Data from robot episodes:
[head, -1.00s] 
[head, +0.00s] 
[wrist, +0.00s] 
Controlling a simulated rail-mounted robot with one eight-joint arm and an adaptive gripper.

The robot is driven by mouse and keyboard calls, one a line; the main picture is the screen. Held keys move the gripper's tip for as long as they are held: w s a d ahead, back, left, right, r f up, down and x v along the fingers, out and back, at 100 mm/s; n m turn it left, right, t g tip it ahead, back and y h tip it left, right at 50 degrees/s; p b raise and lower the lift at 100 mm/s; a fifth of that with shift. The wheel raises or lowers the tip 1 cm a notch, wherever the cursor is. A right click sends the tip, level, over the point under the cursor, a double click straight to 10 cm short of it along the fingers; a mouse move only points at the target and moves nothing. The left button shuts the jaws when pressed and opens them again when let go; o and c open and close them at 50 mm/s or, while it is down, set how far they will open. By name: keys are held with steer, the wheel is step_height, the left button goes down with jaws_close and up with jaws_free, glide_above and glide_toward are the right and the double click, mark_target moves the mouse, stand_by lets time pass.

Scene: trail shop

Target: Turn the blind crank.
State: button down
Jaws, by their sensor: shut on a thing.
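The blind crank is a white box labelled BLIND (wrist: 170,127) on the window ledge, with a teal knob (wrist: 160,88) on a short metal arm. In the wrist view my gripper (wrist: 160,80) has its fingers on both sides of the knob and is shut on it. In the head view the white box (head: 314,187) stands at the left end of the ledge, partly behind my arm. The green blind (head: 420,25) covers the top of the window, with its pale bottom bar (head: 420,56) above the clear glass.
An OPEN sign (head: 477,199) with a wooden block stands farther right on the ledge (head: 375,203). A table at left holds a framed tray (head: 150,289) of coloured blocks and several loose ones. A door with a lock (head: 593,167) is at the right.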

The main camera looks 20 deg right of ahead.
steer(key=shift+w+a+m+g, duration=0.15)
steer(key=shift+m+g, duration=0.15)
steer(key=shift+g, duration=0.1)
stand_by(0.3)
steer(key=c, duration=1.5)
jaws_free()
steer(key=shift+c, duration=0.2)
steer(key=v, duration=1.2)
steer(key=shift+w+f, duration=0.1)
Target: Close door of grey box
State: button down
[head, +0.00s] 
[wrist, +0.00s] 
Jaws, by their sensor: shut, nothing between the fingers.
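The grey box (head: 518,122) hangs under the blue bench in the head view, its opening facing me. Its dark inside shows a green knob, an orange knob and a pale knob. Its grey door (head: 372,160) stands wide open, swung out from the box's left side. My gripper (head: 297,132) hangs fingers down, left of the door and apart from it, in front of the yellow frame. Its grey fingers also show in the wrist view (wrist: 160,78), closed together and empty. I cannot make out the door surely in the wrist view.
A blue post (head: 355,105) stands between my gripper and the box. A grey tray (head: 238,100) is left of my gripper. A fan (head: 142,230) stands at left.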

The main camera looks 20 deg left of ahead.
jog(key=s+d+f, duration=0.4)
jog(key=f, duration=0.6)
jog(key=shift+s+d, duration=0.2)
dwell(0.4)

Goal of the exercise:
Reproduce the material in full, with no word added or dropped.

Written response:
[head, -1.00s] 
[head, +0.00s] 
[wrist, +0.00s] 
Controlling a simulated rail-mounted robot with one eight-joint arm and an adaptive gripper.

The robot is driven by mouse and keyboard calls, one a line; the main picture is the screen. Held keys move the gripper's tip for as long as they are held: w s a d ahead, back, left, right, r f up, down and x v along the fingers, out and back, at 100 mm/s; n m turn it left, right, t g tip it ahead, back and y h tip it left, right at 50 degrees/s; p b raise and lower the lift at 100 mm/s; a fifth of that with shift. The wheel raises or lowers the tip 1 cm a notch, wherever the cursor is. A right click sends the tip, level, over the point under the cursor, a double click straight to 10 cm short of it along the fingers; a mouse move only points at the target and moves nothing. The left button shuts the jaws when pressed and opens them again when let go; o and c open and close them at 50 mm/s or, while it is down, set how far they will open. By name: keys are held with steer, the wheel is step_height, the left button goes down with jaws_close and up with jaws_free, glide_above and glide_toward are the right and the double click, mark_target moves the mouse, stand_by lets time pass.

Scene: trail shop

Target: Turn the blind crank.
State: button down
Jaws, by their sensor: shut on a thing.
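The blind crank is a white box labelled BLIND (wrist: 170,127) on the window ledge, with a teal knob (wrist: 160,88) on a short metal arm. In the wrist view my gripper (wrist: 160,80) has its fingers on both sides of the knob and is shut on it. In the head view the white box (head: 314,187) stands at the left end of the ledge, partly behind my arm. The green blind (head: 420,25) covers the top of the window, with its pale bottom bar (head: 420,56) above the clear glass.
An OPEN sign (head: 477,199) with a wooden block stands farther right on the ledge (head: 375,203). A table at left holds a framed tray (head: 150,289) of coloured blocks and several loose ones. A door with a lock (head: 593,167) is at the right.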

The main camera looks 20 deg right of ahead.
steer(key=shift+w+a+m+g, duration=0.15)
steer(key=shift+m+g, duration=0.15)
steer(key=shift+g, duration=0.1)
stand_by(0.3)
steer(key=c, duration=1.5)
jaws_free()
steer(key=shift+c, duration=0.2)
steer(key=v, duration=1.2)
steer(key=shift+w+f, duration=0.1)
Target: Close door of grey box
State: button down
[head, +0.00s] 
[wrist, +0.00s] 
Jaws, by their sensor: shut, nothing between the fingers.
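The grey box (head: 518,122) hangs under the blue bench in the head view, its opening facing me. Its dark inside shows a green knob, an orange knob and a pale knob. Its grey door (head: 372,160) stands wide open, swung out from the box's left side. My gripper (head: 297,132) hangs fingers down, left of the door and apart from it, in front of the yellow frame. Its grey fingers also show in the wrist view (wrist: 160,78), closed together and empty. I cannot make out the door surely in the wrist view.
A blue post (head: 355,105) stands between my gripper and the box. A grey tray (head: 238,100) is left of my gripper. A fan (head: 142,230) stands at left.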

The main camera looks 20 deg left of ahead.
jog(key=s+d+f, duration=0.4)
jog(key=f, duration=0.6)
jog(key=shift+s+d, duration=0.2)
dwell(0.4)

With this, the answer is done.